Food, Poultry Companies Invest in Future Growth

THAILAND - Strong exports and growing confidence in the food sector have encouraged recent investments, especially from poultry meat companies.
calendar icon 31 August 2010
clock icon 4 minute read

The bright outlook for Thailand's food exports has drawn substantial new investments in the livestock industry, with expansion in meat products driving the country closer to its ambition of becoming a major world food supplier.

Bangkok Post reports that the country's food exports in the first half of this year grew a robust 15.9 per cent year-on-year to 411.63 billion baht (THB). Estimates for the entire year are THB830.16 billion, which would be a 10 per cent increase from 2009.

Favourable prospects have raised the confidence of investors looking to expand as applications seeking incentives from the Board of Investment (BoI) have increased.

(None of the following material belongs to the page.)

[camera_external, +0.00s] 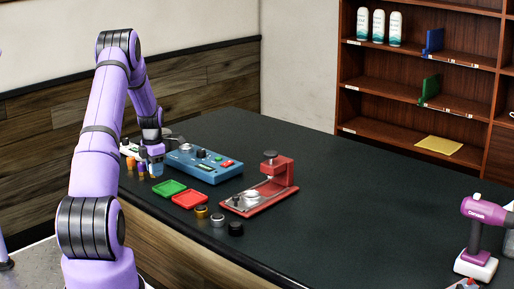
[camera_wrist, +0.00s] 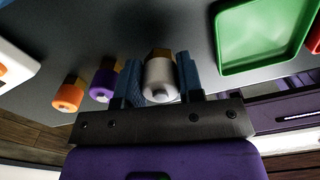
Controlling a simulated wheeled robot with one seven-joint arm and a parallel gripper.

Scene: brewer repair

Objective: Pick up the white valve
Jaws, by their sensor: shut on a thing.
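The white valve (camera_wrist: 160,80) is upright between the two blue fingers of my gripper (camera_wrist: 160,85) in the wrist view. It has a white rounded body with a brass-coloured part at its far end. My gripper is shut on it. An orange valve (camera_wrist: 68,95) and a purple valve (camera_wrist: 103,84) stand to its left in the wrist view. In the external view, my gripper (camera_external: 152,168) is low at the left end of the dark counter, beside the orange valve (camera_external: 131,163) and purple valve (camera_external: 141,169).
A green tray (camera_external: 170,187) and red tray (camera_external: 190,199) lie close to my gripper. A blue control box (camera_external: 205,165) sits behind them. A red press (camera_external: 262,190) and several round knobs (camera_external: 218,219) are farther right. The counter's middle (camera_external: 340,200) is clear.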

The BoI reported that 17 livestock and aquatic breeding and processing projects received investment promotion during the first seven months this year. The projects, ranging from farms to processing units, have a combined investment value of more than THB4.2 billion.

Prominent projects include a THB1.03-billion ready-to-eat meal venture from Songkla Canning Plc, and poultry and animal feed production expansion programmes by two major chicken producers and exporters, Betagro Group and GFPT Plc.

A Betagro subsidiary, B Foods Products International, received incentives for its broiler chicken farming site in Nakhon Ratchasima. The THB528-million project aims to farm 17.36 million chicks a year to feed its production plants in the area.

Krung Thai Farm Co received investment perks for three projects in chicken farming and animal feed with a combined investment capital of THB845 million, according to Bangkok Post.

Sukhum Panyakorn, an investment analyst for GFPT, said the Krung Thai projects, to be completed by 2012, would add 150,000 chicks a day to the GFPT production lines, increasing its capacity to 250,000 chickens per day.

The expansion aims to support GFPT Nichirei (Thailand), a THB1.56-billion joint venture between GFPT and Japan's leading food company, Nichirei Food Inc, to make frozen and processed chicken for export.

The venture started operations on a small scale earlier this year and will become fully operational in December with the capacity to produce 30,000 tonnes of cooked products for export to Japan.

Mr Sukhum said the group was also increasing animal feed capacity by establishing a new feed plant in Chon Buri with the capacity to produce up to 500,000 tonnes, increasing its animal feed production to one million tonnes a year.

The expansion is intended to cash in on the increased import quota the European Union allocated to Thailand this year of 160,000 tonnes.

The move helped increase Thailand's chicken exports to the EU to 93,000 tonnes in the first half this year, a 7.5 per cent rise year-on-year.

Strong demand from Japan and Asian countries drove chicken meat exports in the first half to increase by 8.66 per cent year-on-year to 200,560 tonnes and experts expect exports will reach 400,000 tonnes this year worth 53.3 billion baht, up from 397,069 tonnes worth THB52.7 billion in 2009.

Kukrit Arepagorn, manager of the Thai Broiler Processing Exporters Association, said Thailand ranks at the top for exports of cooked and semi-cooked products, thanks to high production skills in cutting and the ability to produce various products to meet market demand.

He said that of the 397,069 tonnes of chicken meat exported last year, 378,809 tonnes were cooked and semi-cooked items.

But for raw meat exports, Thailand lags behind Brazil and the US, which ship more than two million tonnes of mostly raw chicken meat a year.

Thailand's large-scale production facilities and product quality have raised the profile of the chicken industry to become a significant global food source and attract foreign investors, concludes the Bangkok Post report.